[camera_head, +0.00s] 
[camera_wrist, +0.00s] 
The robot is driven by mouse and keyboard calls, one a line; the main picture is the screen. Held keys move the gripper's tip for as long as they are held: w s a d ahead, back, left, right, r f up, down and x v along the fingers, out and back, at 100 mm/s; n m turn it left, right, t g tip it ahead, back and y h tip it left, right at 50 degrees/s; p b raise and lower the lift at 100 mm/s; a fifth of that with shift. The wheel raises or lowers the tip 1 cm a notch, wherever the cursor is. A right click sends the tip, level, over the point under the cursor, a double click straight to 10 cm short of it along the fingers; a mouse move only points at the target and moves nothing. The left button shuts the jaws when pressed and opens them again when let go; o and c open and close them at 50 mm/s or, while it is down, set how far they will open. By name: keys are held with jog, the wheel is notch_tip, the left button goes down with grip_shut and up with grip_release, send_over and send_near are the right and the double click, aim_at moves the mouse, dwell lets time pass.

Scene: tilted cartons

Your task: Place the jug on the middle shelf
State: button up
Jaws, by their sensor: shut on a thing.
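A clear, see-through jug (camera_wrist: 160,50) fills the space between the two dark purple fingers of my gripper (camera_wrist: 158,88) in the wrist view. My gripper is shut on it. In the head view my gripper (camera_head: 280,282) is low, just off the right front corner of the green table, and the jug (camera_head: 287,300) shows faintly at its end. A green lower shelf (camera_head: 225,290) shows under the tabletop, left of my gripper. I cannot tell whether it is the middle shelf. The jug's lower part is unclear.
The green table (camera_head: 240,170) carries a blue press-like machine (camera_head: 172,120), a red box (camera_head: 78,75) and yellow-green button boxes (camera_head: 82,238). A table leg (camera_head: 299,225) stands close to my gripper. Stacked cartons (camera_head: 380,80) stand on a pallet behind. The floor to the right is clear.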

§ Problem
Every line above should be retyped exactly as given.

§ Completed exercise
[camera_head, +0.00s] 
[camera_wrist, +0.00s] 
The robot is driven by mouse and keyboard calls, one a line; the main picture is the screen. Held keys move the gripper's tip for as long as they are held: w s a d ahead, back, left, right, r f up, down and x v along the fingers, out and back, at 100 mm/s; n m turn it left, right, t g tip it ahead, back and y h tip it left, right at 50 degrees/s; p b raise and lower the lift at 100 mm/s; a fifth of that with shift. The wheel raises or lowers the tip 1 cm a notch, wherever the cursor is. A right click sends the tip, level, over the point under the cursor, a double click straight to 10 cm short of it along the fingers; a mouse move only points at the target and moves nothing. The left button shuts the jaws when pressed and opens them again when let go; o and c open and close them at 50 mm/s or, while it is down, set how far they will open. By name: keys are held with jog, the wheel is notch_tip, the left button goes down with grip_shut and up with grip_release, send_over and send_near are the right and the double click, aim_at moves the mouse, dwell lets time pass.

Scene: tilted cartons

Your task: Place the jug on the middle shelf
State: button up
Jaws, by their sensor: shut on a thing.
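A clear, see-through jug (camera_wrist: 160,50) fills the space between the two dark purple fingers of my gripper (camera_wrist: 158,88) in the wrist view. My gripper is shut on it. In the head view my gripper (camera_head: 280,282) is low, just off the right front corner of the green table, and the jug (camera_head: 287,300) shows faintly at its end. A green lower shelf (camera_head: 225,290) shows under the tabletop, left of my gripper. I cannot tell whether it is the middle shelf. The jug's lower part is unclear.
The green table (camera_head: 240,170) carries a blue press-like machine (camera_head: 172,120), a red box (camera_head: 78,75) and yellow-green button boxes (camera_head: 82,238). A table leg (camera_head: 299,225) stands close to my gripper. Stacked cartons (camera_head: 380,80) stand on a pallet behind. The floor to the right is clear.

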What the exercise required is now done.